WHAT TO PRODUCE: Can you write out the whole listing exactly?

## begin

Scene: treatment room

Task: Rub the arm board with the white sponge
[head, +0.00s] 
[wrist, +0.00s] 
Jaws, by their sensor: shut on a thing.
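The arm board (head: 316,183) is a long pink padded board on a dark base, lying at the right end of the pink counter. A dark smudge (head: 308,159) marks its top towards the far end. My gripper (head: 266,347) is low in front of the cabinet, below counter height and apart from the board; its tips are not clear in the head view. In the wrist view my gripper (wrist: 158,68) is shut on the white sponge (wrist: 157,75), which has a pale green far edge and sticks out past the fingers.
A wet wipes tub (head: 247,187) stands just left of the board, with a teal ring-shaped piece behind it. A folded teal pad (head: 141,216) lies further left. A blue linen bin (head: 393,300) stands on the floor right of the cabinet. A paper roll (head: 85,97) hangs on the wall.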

## end

WRITTEN RESPONSE:
Scene: treatment room

Task: Rub the arm board with the white sponge
[head, +0.00s] 
[wrist, +0.00s] 
Jaws, by their sensor: shut on a thing.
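The arm board (head: 316,183) is a long pink padded board on a dark base, lying at the right end of the pink counter. A dark smudge (head: 308,159) marks its top towards the far end. My gripper (head: 266,347) is low in front of the cabinet, below counter height and apart from the board; its tips are not clear in the head view. In the wrist view my gripper (wrist: 158,68) is shut on the white sponge (wrist: 157,75), which has a pale green far edge and sticks out past the fingers.
A wet wipes tub (head: 247,187) stands just left of the board, with a teal ring-shaped piece behind it. A folded teal pad (head: 141,216) lies further left. A blue linen bin (head: 393,300) stands on the floor right of the cabinet. A paper roll (head: 85,97) hangs on the wall.

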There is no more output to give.